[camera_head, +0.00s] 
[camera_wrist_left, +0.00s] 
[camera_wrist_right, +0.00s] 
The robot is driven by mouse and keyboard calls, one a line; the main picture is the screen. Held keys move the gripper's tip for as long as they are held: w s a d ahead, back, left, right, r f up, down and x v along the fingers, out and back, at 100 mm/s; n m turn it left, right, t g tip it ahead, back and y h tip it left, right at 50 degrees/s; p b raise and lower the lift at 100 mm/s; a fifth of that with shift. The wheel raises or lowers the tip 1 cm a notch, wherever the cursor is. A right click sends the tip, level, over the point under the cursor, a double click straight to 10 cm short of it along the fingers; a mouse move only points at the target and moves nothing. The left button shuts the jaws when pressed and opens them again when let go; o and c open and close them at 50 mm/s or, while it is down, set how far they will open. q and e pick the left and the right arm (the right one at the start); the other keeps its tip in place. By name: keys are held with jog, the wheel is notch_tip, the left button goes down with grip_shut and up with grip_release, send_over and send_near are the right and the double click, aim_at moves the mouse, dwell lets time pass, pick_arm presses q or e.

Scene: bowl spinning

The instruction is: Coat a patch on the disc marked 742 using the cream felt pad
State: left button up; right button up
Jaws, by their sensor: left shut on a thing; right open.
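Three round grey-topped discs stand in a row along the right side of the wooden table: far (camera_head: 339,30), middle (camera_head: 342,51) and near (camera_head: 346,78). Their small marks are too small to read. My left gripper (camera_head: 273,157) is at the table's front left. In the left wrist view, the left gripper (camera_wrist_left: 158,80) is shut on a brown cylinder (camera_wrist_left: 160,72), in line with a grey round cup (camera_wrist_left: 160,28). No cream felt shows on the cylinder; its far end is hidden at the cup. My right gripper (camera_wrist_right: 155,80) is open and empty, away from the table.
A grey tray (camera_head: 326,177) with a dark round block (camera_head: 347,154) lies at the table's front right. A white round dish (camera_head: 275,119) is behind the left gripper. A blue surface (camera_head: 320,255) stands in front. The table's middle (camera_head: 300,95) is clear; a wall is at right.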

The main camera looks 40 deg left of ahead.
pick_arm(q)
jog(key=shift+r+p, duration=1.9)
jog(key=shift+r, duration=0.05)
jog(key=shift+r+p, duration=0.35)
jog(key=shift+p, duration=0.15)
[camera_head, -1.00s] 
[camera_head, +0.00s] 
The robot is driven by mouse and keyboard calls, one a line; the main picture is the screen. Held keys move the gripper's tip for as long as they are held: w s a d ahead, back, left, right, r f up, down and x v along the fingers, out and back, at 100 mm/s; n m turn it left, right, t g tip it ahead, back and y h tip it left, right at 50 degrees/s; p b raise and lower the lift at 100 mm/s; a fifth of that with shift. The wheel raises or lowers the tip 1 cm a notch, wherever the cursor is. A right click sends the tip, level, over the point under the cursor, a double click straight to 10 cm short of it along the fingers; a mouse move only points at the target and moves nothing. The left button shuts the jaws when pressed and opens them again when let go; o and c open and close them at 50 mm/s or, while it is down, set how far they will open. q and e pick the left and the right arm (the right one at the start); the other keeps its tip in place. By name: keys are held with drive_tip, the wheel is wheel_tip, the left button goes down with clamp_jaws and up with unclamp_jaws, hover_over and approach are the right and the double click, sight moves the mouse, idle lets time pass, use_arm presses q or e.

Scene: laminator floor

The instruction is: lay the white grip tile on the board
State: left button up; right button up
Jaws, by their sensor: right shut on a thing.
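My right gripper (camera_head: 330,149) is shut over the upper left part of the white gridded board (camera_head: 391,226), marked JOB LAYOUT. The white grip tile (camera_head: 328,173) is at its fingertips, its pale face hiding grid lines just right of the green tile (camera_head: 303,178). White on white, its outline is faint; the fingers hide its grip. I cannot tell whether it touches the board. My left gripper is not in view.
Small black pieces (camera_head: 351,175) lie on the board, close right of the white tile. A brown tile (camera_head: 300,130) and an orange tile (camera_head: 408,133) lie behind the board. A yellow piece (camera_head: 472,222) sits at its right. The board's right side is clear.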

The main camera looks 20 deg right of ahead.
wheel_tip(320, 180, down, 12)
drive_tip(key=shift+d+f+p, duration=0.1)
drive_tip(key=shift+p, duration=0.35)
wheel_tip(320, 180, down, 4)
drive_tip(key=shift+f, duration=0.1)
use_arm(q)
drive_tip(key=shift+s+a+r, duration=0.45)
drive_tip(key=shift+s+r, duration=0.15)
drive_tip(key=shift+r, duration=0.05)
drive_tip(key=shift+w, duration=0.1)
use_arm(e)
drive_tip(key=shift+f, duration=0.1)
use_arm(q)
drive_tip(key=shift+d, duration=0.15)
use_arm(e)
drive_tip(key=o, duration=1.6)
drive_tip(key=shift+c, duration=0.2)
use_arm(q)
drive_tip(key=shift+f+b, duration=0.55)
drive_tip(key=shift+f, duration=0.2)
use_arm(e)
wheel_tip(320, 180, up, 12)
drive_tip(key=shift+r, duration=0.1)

## EXERCISE DESCRIPTION
Only lines with "instruction" are wanted here; list each of them.

## CORRECT RESULT
The instruction is: Coat a patch on the disc marked 742 using the cream felt pad
The instruction is: lay the white grip tile on the board

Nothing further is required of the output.